The UK’s Beazley Group plc has introduced “Beazley Armour,” which it describes as a “Side A policy form designed to provide exceptional protection for directors and officers and, on an excess basis, a seamless fit over traditional D&O programs.”
Beazley explained: “Side A D&O policies protect directors and officers in cases where indemnification by the company is not available. They have grown in popularity in recent years, following the corporate scandals early in the decade and in tandem with the more recent growth of derivative lawsuits. Derivative suits are those brought by shareholders on behalf of a company against its directors and officers, alleging breach of fiduciary duties.
“Beazley Armour has been carefully designed to provide optimal protection for directors and officers. When written on an excess basis, the product incorporates a broad “difference in conditions” provision.”
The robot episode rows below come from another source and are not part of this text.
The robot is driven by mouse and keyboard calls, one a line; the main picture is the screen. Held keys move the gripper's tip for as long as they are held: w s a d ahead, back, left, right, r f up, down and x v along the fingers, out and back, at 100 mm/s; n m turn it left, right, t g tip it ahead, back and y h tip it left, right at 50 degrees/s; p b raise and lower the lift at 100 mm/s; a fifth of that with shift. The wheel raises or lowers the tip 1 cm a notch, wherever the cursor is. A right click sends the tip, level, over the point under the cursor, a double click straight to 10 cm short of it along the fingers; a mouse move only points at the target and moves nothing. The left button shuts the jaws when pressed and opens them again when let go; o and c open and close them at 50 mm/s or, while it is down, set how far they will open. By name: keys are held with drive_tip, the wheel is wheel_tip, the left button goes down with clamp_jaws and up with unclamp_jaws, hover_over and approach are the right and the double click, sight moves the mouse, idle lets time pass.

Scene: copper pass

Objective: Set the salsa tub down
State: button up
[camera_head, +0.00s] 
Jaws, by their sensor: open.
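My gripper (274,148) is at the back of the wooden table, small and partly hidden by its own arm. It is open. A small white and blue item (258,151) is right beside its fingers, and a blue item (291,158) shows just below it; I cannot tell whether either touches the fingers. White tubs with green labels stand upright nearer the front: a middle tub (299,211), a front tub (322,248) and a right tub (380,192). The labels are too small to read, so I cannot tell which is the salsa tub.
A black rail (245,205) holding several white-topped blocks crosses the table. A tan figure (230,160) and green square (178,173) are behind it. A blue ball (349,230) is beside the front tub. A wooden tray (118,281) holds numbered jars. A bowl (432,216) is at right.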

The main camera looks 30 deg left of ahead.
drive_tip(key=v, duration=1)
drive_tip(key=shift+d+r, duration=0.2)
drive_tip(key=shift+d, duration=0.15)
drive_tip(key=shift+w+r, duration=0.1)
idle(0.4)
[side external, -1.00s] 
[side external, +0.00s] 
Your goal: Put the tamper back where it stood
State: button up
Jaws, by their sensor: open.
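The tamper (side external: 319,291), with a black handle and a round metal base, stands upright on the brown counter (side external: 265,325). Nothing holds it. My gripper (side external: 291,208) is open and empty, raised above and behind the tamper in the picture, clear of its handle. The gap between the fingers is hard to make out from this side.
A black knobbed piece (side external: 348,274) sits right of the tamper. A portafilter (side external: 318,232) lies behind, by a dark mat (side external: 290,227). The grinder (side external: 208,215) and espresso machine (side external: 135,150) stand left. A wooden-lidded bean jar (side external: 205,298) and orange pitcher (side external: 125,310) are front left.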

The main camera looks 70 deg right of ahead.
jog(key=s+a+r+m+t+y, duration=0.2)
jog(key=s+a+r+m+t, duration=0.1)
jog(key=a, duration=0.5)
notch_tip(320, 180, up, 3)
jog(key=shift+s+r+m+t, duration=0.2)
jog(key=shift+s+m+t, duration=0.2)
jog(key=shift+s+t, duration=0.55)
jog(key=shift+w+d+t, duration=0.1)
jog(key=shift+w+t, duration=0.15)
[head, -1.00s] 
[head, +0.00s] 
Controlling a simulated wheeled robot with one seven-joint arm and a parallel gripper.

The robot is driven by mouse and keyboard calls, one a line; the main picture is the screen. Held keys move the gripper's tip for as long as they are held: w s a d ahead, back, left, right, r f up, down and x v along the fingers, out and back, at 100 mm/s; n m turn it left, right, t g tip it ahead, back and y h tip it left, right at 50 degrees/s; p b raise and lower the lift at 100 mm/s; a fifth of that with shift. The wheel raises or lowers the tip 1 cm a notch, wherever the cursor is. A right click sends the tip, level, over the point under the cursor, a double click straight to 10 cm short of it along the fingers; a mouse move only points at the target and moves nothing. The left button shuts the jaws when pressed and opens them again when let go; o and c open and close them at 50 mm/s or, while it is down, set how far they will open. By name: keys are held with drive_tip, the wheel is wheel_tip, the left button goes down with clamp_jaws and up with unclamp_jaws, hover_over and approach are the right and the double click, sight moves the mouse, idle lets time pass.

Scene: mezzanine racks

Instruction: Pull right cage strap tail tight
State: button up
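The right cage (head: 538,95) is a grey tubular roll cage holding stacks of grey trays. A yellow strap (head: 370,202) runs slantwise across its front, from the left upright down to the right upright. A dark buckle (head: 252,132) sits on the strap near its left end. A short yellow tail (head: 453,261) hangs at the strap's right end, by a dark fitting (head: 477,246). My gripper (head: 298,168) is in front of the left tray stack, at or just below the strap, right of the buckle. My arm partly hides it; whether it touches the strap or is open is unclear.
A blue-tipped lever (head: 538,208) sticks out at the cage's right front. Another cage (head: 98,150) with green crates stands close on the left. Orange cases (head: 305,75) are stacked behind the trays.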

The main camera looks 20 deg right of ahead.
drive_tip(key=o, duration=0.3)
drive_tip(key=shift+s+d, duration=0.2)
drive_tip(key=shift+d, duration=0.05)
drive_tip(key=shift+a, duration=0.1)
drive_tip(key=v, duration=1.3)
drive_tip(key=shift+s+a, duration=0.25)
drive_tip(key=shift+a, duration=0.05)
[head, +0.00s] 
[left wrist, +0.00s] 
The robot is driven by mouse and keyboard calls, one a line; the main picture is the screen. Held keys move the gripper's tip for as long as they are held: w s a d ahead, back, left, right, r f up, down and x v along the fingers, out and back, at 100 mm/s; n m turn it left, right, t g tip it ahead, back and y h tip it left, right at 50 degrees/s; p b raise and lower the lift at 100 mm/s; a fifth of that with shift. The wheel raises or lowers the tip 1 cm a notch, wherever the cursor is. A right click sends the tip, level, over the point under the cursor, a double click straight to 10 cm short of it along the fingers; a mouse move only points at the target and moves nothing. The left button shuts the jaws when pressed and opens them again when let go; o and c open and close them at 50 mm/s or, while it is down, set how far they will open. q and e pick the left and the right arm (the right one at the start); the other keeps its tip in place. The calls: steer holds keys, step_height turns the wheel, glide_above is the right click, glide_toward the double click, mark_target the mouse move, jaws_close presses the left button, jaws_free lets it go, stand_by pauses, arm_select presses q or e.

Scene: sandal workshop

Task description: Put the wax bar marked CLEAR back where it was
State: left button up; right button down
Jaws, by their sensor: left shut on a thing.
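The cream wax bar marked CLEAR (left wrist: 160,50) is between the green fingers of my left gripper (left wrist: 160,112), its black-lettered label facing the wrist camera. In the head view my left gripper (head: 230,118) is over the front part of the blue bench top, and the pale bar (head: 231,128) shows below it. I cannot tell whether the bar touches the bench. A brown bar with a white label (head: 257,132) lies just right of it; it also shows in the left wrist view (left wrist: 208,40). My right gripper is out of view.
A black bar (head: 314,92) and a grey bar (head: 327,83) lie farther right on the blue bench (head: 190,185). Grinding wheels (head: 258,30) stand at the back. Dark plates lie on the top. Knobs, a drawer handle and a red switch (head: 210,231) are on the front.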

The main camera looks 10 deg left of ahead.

Beazley noted that other benefits include:
— Available policy limit of up to $5 million
— Automatic reinstatement of policy limit for independent directors
— Policy is non-rescindable
— Follow form of underlying insurance language when written on an excess basis
— No acquisition reporting threshold
— No insured vs. insured exclusion
— Full severability with respect to application and exclusions
“Corporations large and small are increasingly recognizing the irreplaceable role that robust Side A coverage plays in attracting and retaining high quality executive and non-executive directors,” explained Neal Wilkinson, leader of Beazley’s management liability team. “Our coverage has been designed to maximize the value and convenience of this protection.”